Non è più (o non è solo) una questione di lotta di classe. E non è nemmeno una questione di partito, perché sappiamo bene che è finita da un pezzo l'era dell'operario "rosso" con coscienza di classe, trasformato in occidente nel consumatore con speranza di diventare classe media (oggi nuovamente proletarizzata). Ma un bagno ‘salvifico' almeno nell'analisi della realtà. Il mondo globalizzato ha mandato in soffitta i predicatori della dematerializzazione e del lavoro senza industria. Come se il mondo finisse dentro i confini regionali o al massimo nazionali. Uno sguardo cortissimo, anzi, un'ottusa cecità di fronte al cambiamento vero in atto. Oggi gli operai sono nel mondo moltissimi (e il sottoproletariato ancora di più) e la loro maggior parte hanno diritti ridotti all'osso e stipendi da fame. La diversità è solo che per anni sono spariti agli occhi degli analisi e della politica, anche quella della sinistra  occidentale che, come dice Eric Hobsbawn, rischia di rappresentare ormai la classe media colta. Oggi gli operai hanno ancora più bisogno di prima innanzitutto di riguadagnare visibilità. E questo ha molto a che vedere sia con la sostenibilità sociale, ma anche con quella ambientale. Non c'è green economy senza il manifatturiero, chi dice il contrario non sa di cosa sta parlando. Ma non solo.

L'idea, di certo un po' utopica, di un grande sciopero generale permetterebbe anche alla politica di avere una grandissima chance. Quella di agire al livello di cui oggi c'è bisogno. Che non può mai essere quello solo nazionale. Di fronte allo strapotere dell'economia finanziaria rispetto a quella reale, un governo deve chiedersi e capire che cosa è nelle sue possibilità per intervenire a sanare una situazione completamente sfuggita di mano; allo stesso modo la politica deve alzare il suo livello di intervento e se ha a cuore un nuovo modello di sviluppo deve trovare sponde come minimo europee. «Forse - conclude Rossi -  il risultato immediato non sarebbe esaltante, ma potrebbe dare ai lavoratori di tutto il mondo la coscienza della loro forza e aprire una stagione nuova di lotte per la redistribuzione della ricchezza e la conquista di nuovi diritti, per l'affermazione della dignità delle persone e in definitiva di un rinnovato umanesimo nel nuovo Millennio.

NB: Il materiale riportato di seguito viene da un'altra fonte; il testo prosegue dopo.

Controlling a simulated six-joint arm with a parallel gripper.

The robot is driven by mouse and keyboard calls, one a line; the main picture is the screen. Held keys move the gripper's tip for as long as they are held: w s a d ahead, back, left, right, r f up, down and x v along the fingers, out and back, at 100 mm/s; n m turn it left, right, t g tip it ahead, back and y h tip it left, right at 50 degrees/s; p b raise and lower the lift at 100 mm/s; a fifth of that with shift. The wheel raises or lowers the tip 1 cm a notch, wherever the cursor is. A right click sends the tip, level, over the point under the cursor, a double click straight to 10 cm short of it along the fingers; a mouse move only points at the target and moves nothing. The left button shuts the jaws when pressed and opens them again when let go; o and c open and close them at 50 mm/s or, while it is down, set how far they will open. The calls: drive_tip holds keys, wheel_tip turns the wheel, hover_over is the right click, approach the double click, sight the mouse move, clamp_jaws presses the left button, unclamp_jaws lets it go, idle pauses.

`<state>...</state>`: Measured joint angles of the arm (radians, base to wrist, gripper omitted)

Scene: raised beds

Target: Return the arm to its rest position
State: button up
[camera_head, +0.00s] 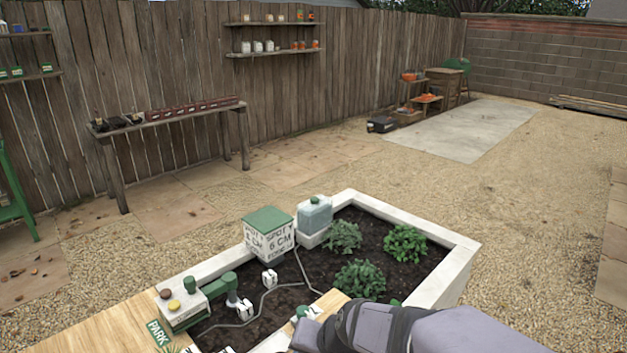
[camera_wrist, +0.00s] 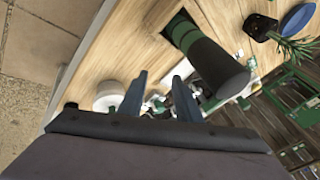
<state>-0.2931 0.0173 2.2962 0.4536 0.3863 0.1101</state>
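My arm (camera_head: 420,328) enters the head view at the bottom right, over the near edge of the raised bed. My gripper is not clearly visible there. In the wrist view my gripper (camera_wrist: 160,92) shows two dark blue-grey fingers standing apart, with nothing held between them. Beyond the fingers is a wooden worktop (camera_wrist: 125,45), seen tilted. A black cylinder with green bands (camera_wrist: 215,65) rises from the worktop close to the right finger.
The white-walled raised bed (camera_head: 455,270) holds soil, leafy plants, a grey line and white clips. A lettered box with a green lid (camera_head: 269,233) and a pale tank (camera_head: 314,213) stand at its back edge. A white box with knobs (camera_head: 183,307) stands left. Open gravel (camera_head: 540,200) lies right.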

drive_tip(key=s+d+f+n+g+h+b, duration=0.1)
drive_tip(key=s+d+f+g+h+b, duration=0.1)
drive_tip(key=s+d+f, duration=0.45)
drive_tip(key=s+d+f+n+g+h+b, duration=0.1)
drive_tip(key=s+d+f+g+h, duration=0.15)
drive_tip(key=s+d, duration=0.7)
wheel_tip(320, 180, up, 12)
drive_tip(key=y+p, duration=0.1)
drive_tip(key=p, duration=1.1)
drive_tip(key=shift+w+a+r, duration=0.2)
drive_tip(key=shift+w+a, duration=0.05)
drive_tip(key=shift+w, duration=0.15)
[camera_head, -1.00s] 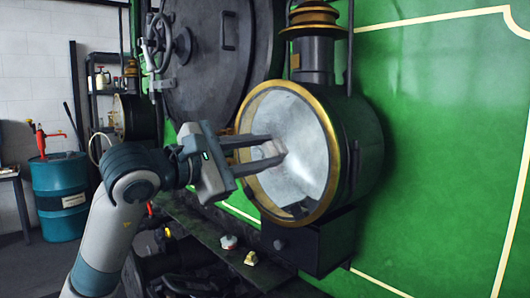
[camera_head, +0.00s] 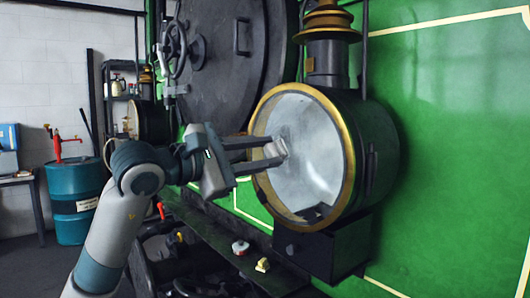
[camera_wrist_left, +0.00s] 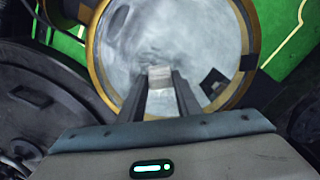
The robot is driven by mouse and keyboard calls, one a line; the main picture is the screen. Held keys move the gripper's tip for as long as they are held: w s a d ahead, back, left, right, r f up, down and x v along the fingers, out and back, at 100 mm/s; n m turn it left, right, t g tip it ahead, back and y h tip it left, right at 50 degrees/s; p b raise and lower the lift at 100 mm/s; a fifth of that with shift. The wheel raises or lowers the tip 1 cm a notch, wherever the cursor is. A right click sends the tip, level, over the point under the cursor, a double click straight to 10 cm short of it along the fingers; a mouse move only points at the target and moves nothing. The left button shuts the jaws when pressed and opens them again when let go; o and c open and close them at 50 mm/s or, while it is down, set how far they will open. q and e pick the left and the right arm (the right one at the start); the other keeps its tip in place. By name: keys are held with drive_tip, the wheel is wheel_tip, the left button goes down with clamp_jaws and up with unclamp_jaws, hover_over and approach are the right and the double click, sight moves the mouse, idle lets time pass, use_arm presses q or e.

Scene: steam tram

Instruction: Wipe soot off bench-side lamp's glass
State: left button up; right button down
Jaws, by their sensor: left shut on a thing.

Io penso che un giorno accadrà...».

Anche noi speriamo che un giorno accada, ma se vogliamo che quel giorno arrivi siamo in tempo almeno a sollecitarlo e magari anche a scegliere definitivamente da che parte si vuole stare. Noi lo sappiamo, ma spetta ad altri ricostruire quella che qualcuno definiva l'unica forza del proletariato: l'organizzazione politica dei lavoratori e dei nuovi lavori, cosa che anche il partito di Rossi sembra essersi dimenticato.